Give every line of the material again, exactly as written.
+ + + + +
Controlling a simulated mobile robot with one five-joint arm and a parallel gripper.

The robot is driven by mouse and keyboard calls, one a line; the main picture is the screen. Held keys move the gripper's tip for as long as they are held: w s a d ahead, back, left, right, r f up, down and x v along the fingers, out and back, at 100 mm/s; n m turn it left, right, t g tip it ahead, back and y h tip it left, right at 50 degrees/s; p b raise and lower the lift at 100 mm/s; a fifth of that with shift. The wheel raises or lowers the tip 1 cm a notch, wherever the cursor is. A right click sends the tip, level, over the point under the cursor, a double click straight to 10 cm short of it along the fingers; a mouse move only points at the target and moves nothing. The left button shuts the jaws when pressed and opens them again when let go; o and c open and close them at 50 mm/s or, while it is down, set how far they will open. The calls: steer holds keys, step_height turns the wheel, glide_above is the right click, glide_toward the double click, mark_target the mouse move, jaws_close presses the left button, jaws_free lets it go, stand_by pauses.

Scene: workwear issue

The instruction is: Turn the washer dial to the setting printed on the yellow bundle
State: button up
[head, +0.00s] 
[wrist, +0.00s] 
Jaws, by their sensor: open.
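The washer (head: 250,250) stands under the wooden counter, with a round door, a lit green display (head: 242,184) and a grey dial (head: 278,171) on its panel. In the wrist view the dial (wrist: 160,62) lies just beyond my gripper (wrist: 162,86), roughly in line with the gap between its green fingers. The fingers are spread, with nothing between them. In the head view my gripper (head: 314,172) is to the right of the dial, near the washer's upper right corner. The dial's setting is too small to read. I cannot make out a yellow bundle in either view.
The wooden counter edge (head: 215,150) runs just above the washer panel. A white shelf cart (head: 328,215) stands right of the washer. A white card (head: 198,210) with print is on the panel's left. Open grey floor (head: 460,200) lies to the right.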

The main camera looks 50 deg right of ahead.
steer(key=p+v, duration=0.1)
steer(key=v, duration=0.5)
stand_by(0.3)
+ + + + +
Written reply:
Controlling a simulated mobile robot with one five-joint arm and a parallel gripper.

The robot is driven by mouse and keyboard calls, one a line; the main picture is the screen. Held keys move the gripper's tip for as long as they are held: w s a d ahead, back, left, right, r f up, down and x v along the fingers, out and back, at 100 mm/s; n m turn it left, right, t g tip it ahead, back and y h tip it left, right at 50 degrees/s; p b raise and lower the lift at 100 mm/s; a fifth of that with shift. The wheel raises or lowers the tip 1 cm a notch, wherever the cursor is. A right click sends the tip, level, over the point under the cursor, a double click straight to 10 cm short of it along the fingers; a mouse move only points at the target and moves nothing. The left button shuts the jaws when pressed and opens them again when let go; o and c open and close them at 50 mm/s or, while it is down, set how far they will open. The calls: steer holds keys, step_height turns the wheel, glide_above is the right click, glide_toward the double click, mark_target the mouse move, jaws_close presses the left button, jaws_free lets it go, stand_by pauses.

Scene: workwear issue

The instruction is: Turn the washer dial to the setting printed on the yellow bundle
State: button up
[head, +0.00s] 
[wrist, +0.00s] 
Jaws, by their sensor: open.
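The washer (head: 250,250) stands under the wooden counter, with a round door, a lit green display (head: 242,184) and a grey dial (head: 278,171) on its panel. In the wrist view the dial (wrist: 160,62) lies just beyond my gripper (wrist: 162,86), roughly in line with the gap between its green fingers. The fingers are spread, with nothing between them. In the head view my gripper (head: 314,172) is to the right of the dial, near the washer's upper right corner. The dial's setting is too small to read. I cannot make out a yellow bundle in either view.
The wooden counter edge (head: 215,150) runs just above the washer panel. A white shelf cart (head: 328,215) stands right of the washer. A white card (head: 198,210) with print is on the panel's left. Open grey floor (head: 460,200) lies to the right.

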The main camera looks 50 deg right of ahead.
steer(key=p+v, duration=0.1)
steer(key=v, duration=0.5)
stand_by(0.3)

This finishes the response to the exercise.